Troy Guard's new Chinese eatery, Lucky Cat, is all about fun. The space, the vibe and the menu all emanate a playfulness. This dish, the whole duck, is no different.
It comes on a platter with enough food for a family. You get a big bird, fried rice with house-made kimchi, sautéed choi sum, scallion pancakes, and dipping sauces.
"This is an adventurous way to have dinner," says chef Brent Calley. "Kids get to play with their food and it's an experience you can't have anywhere else in Denver."
The goal with adding this dish to the menu was to bring families in. And in the growing Lowry neighborhood, it's a great place to do that.
The duck is no small feat, which is why you have to call ahead at least 48 hours if you're planning on ordering it. Chef starts with the same ducks served in Beijing. "This is very authentic and traditional. The only difference between here and China is that we hang them in the refrigerator instead of outside."
He guts the bird, then loosens its skin by filling it with air. He boils it in water with star anise and orange zest, then stuffs it with a hoisin sauce and spices. He stretches the skin one more time, then sews it up before another quick simmer on the stovetop.
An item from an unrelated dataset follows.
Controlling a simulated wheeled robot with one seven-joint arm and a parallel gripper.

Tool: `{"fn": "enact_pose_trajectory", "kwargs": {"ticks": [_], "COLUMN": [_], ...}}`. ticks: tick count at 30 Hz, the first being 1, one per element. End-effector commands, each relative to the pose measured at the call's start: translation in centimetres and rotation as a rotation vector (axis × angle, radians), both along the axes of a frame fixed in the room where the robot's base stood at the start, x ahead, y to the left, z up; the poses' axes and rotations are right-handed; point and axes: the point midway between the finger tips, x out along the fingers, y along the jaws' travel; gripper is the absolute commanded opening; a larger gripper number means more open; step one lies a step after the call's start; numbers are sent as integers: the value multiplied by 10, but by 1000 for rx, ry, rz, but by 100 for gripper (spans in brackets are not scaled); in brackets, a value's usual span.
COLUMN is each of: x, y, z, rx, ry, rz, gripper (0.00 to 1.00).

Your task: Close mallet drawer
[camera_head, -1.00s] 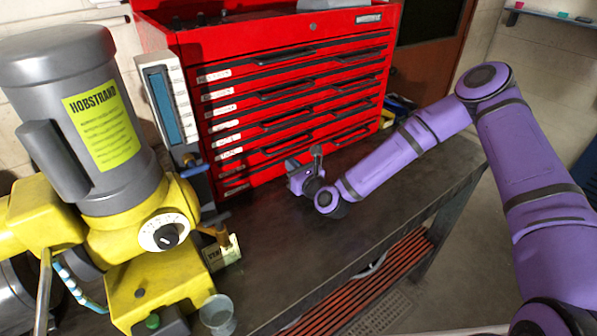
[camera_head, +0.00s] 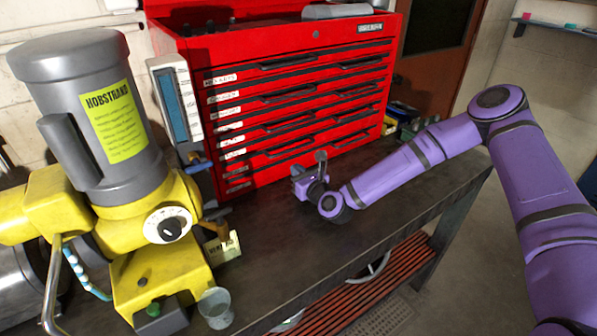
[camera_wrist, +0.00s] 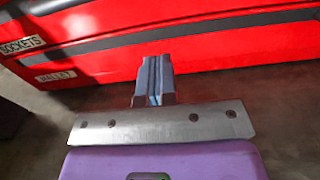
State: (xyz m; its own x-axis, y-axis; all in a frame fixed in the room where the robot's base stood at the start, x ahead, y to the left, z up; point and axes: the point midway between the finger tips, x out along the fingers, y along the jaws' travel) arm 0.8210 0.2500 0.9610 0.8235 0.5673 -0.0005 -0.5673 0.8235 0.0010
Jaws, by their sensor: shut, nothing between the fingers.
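The mallet drawer (camera_wrist: 220,54) is the lowest red drawer of the tool chest. Its white label, reading MALLET (camera_wrist: 55,76), shows at the left in the wrist view. The drawer front looks about in line with the sockets drawer above it. In the head view it is the lowest front (camera_head: 262,178), partly behind my gripper. My gripper (camera_head: 300,172) is low over the bench, in front of the chest. In the wrist view its fingers (camera_wrist: 155,75) are together and empty, pointing at the drawer front. I cannot tell whether they touch it.
The red tool chest (camera_head: 290,45) stands on a dark workbench (camera_head: 290,245). A yellow and grey machine (camera_head: 160,265) is at the left, with a small clear cup (camera_head: 215,308) at its foot. Small items (camera_head: 402,112) lie right of the chest. The bench before the chest is mostly clear.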

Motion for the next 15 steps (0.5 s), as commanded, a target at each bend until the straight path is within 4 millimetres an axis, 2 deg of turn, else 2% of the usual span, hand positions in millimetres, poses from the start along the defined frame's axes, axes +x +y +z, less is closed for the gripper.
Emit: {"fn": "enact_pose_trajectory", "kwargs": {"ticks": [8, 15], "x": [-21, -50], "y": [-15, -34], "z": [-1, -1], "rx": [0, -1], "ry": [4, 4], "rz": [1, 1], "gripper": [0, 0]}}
He then uses a sweet and fruity glaze, which he calls lacquer, before hanging it up for 24 hours in the refrigerator.
The next day, the ducks gets cooked with a careful eye at some very precise temperatures. From the oven, it gets plated with all the accoutrements and is ready for eating.
"It's crispy, fruity, and gamey. And truly a family adventure. People need to bring their kids in to try this."